▸ WHAT TO DO:
Begin the copy with the line that contains "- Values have" and end it with the line that contains "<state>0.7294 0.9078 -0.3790". Print these lines exactly and omit all pictures.

◆ ◆ ◆ ◆ ◆ ◆ ◆

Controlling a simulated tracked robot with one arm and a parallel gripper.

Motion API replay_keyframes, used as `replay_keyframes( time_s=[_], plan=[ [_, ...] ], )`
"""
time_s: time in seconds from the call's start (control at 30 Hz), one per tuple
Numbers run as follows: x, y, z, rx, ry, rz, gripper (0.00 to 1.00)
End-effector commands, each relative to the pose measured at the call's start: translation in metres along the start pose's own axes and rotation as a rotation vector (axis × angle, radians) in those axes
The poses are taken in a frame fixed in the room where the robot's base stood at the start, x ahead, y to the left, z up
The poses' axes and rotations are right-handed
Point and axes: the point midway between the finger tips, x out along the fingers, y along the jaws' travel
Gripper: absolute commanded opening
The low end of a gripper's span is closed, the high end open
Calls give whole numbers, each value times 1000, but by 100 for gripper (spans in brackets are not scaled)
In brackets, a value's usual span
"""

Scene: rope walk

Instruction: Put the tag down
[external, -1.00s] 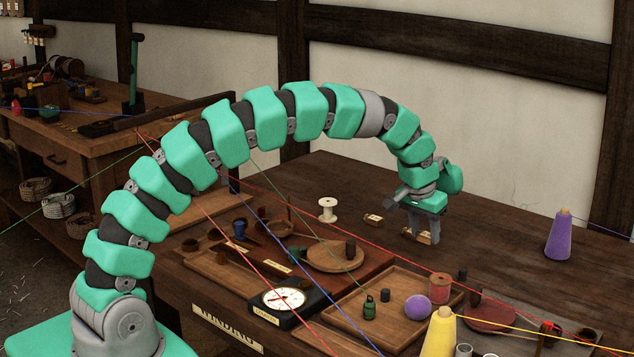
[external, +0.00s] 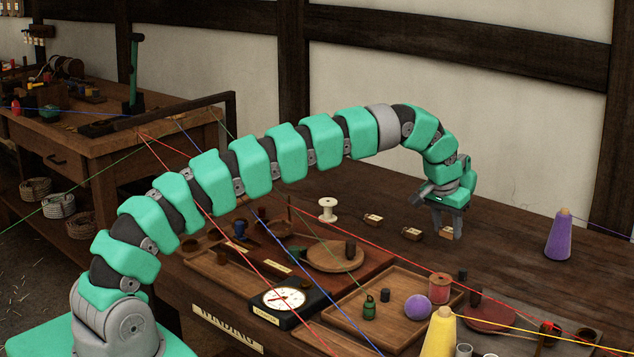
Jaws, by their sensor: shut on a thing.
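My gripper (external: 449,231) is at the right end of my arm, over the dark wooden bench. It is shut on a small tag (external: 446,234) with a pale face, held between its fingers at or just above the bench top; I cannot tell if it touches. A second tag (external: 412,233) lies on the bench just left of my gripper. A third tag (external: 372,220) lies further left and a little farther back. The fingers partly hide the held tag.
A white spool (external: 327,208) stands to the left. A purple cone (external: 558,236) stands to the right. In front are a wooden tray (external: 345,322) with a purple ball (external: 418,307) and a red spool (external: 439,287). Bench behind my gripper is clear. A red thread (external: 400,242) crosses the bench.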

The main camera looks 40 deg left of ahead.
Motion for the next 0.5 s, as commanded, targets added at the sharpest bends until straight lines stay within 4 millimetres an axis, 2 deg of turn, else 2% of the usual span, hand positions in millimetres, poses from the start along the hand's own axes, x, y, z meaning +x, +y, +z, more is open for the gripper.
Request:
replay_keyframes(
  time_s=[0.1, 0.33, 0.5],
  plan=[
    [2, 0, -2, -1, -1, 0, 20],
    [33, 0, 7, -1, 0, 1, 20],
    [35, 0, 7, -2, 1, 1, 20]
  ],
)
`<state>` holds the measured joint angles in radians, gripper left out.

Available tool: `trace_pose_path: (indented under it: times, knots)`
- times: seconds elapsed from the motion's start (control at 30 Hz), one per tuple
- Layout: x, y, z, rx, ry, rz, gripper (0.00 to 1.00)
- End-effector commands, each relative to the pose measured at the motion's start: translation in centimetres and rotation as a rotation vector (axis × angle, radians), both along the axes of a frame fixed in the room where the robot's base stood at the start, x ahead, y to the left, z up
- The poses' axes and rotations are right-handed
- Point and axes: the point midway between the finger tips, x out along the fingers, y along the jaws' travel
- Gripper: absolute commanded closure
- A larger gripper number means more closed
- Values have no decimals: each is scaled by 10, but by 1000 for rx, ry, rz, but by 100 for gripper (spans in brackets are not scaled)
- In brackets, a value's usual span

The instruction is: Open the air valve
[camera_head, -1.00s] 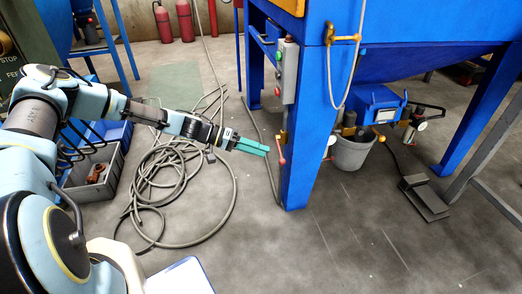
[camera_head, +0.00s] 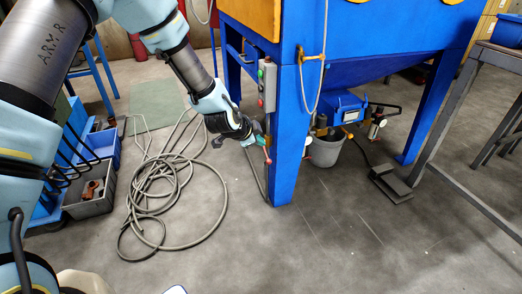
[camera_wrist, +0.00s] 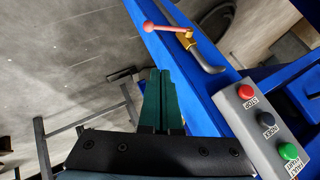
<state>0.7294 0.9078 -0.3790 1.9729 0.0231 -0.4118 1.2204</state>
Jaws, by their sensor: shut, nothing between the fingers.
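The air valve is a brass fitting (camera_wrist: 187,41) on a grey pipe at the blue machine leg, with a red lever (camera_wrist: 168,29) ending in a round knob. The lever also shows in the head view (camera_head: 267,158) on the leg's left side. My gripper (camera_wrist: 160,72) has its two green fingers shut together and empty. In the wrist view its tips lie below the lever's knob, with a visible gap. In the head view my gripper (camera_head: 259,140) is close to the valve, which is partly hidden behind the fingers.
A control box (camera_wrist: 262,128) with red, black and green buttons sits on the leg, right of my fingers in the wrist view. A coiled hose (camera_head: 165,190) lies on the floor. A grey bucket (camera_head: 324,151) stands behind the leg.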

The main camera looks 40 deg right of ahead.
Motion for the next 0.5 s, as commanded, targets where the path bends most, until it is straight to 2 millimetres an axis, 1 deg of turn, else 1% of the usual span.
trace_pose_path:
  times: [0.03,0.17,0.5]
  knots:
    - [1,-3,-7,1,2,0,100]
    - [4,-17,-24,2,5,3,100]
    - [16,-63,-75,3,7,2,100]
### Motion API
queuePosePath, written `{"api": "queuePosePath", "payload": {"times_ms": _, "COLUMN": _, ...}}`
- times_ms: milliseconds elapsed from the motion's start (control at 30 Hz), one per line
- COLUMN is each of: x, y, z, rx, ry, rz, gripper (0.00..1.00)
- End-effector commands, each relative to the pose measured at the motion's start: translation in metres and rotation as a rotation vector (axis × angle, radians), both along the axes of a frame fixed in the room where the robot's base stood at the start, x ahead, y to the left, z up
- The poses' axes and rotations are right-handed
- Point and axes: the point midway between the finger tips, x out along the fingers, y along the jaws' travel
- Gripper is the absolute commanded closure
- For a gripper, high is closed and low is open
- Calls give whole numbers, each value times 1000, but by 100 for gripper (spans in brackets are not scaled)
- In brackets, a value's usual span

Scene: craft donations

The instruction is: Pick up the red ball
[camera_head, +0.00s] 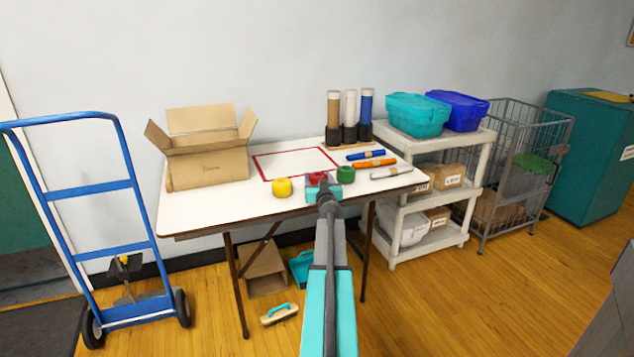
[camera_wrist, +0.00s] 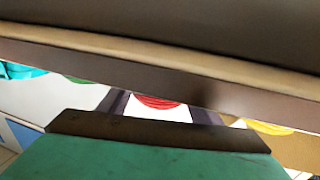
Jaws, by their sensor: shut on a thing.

◆ ◆ ◆ ◆ ◆ ◆ ◆

▸ ANSWER IN FULL:
- Values have no decimals: each is scaled by 10, but by 1000 for rx, ry, rz, but by 100 for gripper (spans in brackets are not scaled)
- In brackets, a value's usual span

The instruction is: Open the air valve
[camera_head, -1.00s] 
[camera_head, +0.00s] 
[camera_wrist, +0.00s] 
<state>0.7294 0.9078 -0.3790 1.9729 0.0231 -0.4118 1.2204</state>

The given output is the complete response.